Heather Mills, ex-wife of musician Sir Paul McCartney, has called for greater control over the tabloid media as "the public believe the lies".
Mills, who has regularly clashed with the tabloids over privacy, told the Leveson Inquiry into press ethics that editors were not concerned about libel settlements.
She said she had more than 65 hours of filmed abuse and harassment by the paparazzi. Some of it was shown to the inquiry.
"It's rare that [the tabloids] will pay out what they have made out of their sensationalistic stories and headlines," she said.
"So you might get a postage stamp apology, but we have had more than 5,000 negative headlines about us in the last 12 years.
"You may get £100,000 or £200,000, but that's peanuts compared to what they will have made thanks to those headlines."
Mills described how she was treated well by the press for her charity work, which was often described as "inspirational and about overcoming adversity".
"But after I met my now ex-husband I became the one-legged bitch and everything awful you could think of," she said.
"Until there's a disincentive for them to write so many lies and untruths and abusive comments, it's going to continue. The public believe the lies.

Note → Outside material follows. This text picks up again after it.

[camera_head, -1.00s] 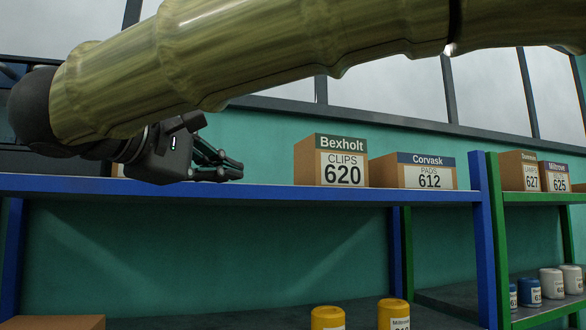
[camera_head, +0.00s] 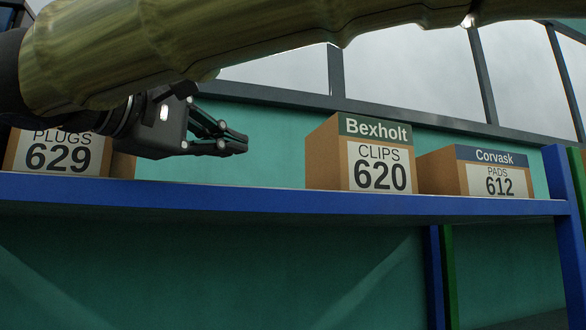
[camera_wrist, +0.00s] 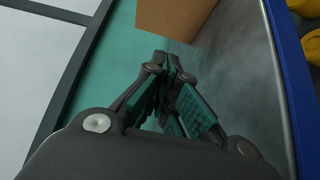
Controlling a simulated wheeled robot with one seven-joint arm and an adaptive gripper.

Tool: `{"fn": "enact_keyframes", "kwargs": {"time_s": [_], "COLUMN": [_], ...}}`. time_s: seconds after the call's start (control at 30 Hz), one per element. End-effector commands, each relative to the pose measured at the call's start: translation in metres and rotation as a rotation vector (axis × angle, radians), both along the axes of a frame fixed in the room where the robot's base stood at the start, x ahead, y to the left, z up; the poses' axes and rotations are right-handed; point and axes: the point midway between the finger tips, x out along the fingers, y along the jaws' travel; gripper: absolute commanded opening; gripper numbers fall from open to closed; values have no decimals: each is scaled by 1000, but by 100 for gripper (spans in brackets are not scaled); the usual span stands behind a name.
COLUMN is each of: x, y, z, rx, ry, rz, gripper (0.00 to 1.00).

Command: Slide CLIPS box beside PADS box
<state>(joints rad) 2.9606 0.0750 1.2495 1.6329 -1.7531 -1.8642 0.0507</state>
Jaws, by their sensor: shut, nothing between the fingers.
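The CLIPS box (camera_head: 368,155), brown with a green Bexholt band and the number 620, stands upright on the blue-edged shelf (camera_head: 250,198). The PADS box (camera_head: 478,172), lower and with a blue Corvask band, stands just to its right, close to it; whether they touch I cannot tell. My gripper (camera_head: 242,145) is shut and empty, above the shelf to the left of the CLIPS box, with a clear gap between. In the wrist view, my gripper (camera_wrist: 168,62) points toward a plain brown box side (camera_wrist: 175,18), which seems to be the CLIPS box.
A PLUGS box (camera_head: 58,155) numbered 629 stands at the left, partly behind my arm. A blue upright (camera_head: 566,230) closes the shelf at the right. The shelf between my gripper and the CLIPS box is clear. Yellow containers (camera_wrist: 303,8) show at the wrist view's corner.

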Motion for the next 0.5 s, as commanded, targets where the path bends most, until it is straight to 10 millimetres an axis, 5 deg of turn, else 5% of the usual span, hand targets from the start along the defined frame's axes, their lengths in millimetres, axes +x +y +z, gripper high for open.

"If I was an editor and knew I was going to be embarrassed every week with front-page apologies, I would make sure every story was correct."
She also refuted Piers Morgan's claim that she had shared a voicemail message with him of McCartney singing to her after an argument.
"I can't believe that he would even try and insinuate, a man that's written nothing but awful things about me, would absolutely relish in telling the court if I had personally played a voicemail message to him," she said.
She said she had been contacted by a former Trinity Mirror staff member who described hearing the message, which she claimed was never copied and had been deleted.
A story on the message, which was left by McCartney in 2001 following an argument, was never published.
Before leaving the inquiry, Mills called for the Press Complaints Committee (PCC) to be completely overhauled and made into a public body.
"On investigating the PCC I found that the big decision-makers were editors themselves, who set their own code. That seemed ludicrous to me and I couldn't believe that could exist. Why would they rule against themselves?" she asked.